Task goal.
Look through the lines of the material and count those containing "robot". Give that count alone.
+++ Supplied information
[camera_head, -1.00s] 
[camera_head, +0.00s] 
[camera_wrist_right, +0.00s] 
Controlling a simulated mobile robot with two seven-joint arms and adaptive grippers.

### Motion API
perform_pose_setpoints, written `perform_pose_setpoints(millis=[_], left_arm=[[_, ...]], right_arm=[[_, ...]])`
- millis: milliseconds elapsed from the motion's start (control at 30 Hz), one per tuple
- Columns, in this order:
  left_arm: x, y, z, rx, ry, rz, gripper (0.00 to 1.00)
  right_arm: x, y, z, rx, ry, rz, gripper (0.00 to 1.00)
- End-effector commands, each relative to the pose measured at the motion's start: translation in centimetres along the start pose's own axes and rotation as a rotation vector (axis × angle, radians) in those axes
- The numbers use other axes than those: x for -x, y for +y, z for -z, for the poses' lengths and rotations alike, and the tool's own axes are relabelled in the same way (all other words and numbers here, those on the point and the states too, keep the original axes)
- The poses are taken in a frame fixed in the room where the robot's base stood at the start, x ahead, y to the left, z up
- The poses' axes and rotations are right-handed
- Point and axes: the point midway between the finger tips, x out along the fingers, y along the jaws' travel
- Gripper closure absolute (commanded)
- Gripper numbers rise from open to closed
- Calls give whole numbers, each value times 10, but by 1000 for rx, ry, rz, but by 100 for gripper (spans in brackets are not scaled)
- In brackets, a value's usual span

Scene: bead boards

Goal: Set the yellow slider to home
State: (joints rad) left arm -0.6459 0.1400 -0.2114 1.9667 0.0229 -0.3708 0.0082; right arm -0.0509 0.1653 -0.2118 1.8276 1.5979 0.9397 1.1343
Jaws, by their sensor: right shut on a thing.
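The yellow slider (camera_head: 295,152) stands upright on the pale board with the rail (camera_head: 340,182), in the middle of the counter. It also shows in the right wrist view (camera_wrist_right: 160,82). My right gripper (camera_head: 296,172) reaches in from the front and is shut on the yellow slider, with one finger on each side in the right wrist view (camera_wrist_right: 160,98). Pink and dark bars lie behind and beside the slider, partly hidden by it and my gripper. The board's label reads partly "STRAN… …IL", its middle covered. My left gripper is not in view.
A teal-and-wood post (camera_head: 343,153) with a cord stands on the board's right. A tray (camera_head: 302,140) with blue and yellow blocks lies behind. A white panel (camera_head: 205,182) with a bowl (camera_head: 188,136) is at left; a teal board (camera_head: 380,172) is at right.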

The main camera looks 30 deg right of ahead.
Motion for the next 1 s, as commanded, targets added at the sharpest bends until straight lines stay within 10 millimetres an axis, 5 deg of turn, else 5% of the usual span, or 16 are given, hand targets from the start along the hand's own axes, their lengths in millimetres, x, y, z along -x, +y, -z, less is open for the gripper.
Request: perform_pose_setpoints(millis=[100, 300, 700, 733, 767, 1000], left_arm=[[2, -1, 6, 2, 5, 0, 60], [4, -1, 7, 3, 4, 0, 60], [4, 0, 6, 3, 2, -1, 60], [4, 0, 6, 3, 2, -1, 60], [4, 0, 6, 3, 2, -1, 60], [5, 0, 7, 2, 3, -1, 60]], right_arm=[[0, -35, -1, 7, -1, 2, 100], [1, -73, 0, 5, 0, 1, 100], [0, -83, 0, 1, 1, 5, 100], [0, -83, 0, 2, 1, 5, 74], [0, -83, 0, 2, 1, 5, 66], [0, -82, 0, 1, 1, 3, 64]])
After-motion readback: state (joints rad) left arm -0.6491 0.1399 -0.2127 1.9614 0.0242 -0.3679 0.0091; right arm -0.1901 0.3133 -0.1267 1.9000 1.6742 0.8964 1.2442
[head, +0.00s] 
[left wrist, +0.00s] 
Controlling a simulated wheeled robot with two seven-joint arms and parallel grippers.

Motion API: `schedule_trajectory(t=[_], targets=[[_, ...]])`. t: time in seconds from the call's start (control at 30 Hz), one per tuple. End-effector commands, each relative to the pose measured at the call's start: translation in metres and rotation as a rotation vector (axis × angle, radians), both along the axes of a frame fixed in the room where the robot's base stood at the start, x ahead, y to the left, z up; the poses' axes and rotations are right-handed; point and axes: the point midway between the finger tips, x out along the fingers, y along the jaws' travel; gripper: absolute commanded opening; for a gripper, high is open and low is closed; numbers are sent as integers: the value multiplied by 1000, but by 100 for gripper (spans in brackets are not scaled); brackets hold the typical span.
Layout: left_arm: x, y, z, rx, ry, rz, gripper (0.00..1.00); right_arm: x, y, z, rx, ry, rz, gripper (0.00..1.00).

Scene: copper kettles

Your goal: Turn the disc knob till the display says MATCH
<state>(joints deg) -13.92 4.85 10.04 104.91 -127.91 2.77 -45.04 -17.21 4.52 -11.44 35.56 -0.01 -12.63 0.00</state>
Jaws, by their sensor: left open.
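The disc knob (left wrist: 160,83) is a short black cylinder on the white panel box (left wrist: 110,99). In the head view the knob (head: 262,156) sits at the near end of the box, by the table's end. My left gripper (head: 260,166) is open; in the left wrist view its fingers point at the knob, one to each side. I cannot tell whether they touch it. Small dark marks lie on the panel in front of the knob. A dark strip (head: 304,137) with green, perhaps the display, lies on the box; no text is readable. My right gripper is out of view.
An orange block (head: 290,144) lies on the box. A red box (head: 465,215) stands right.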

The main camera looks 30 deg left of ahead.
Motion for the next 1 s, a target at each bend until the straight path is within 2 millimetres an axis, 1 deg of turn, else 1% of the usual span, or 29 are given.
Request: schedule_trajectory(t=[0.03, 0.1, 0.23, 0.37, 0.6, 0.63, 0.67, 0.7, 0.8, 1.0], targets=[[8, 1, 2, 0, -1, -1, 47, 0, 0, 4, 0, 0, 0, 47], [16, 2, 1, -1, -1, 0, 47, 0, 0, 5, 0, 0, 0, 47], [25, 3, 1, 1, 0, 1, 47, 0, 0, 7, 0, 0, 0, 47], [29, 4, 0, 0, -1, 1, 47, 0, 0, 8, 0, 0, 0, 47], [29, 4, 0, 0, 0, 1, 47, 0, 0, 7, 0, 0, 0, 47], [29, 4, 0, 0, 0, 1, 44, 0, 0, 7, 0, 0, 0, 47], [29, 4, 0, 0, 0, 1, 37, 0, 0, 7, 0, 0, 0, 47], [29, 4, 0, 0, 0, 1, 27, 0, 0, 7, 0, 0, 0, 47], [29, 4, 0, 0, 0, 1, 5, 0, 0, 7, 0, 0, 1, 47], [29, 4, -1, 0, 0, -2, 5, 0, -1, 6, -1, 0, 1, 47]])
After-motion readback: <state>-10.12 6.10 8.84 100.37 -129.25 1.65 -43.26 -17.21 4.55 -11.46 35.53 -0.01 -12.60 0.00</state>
++++++
Exercise result.
4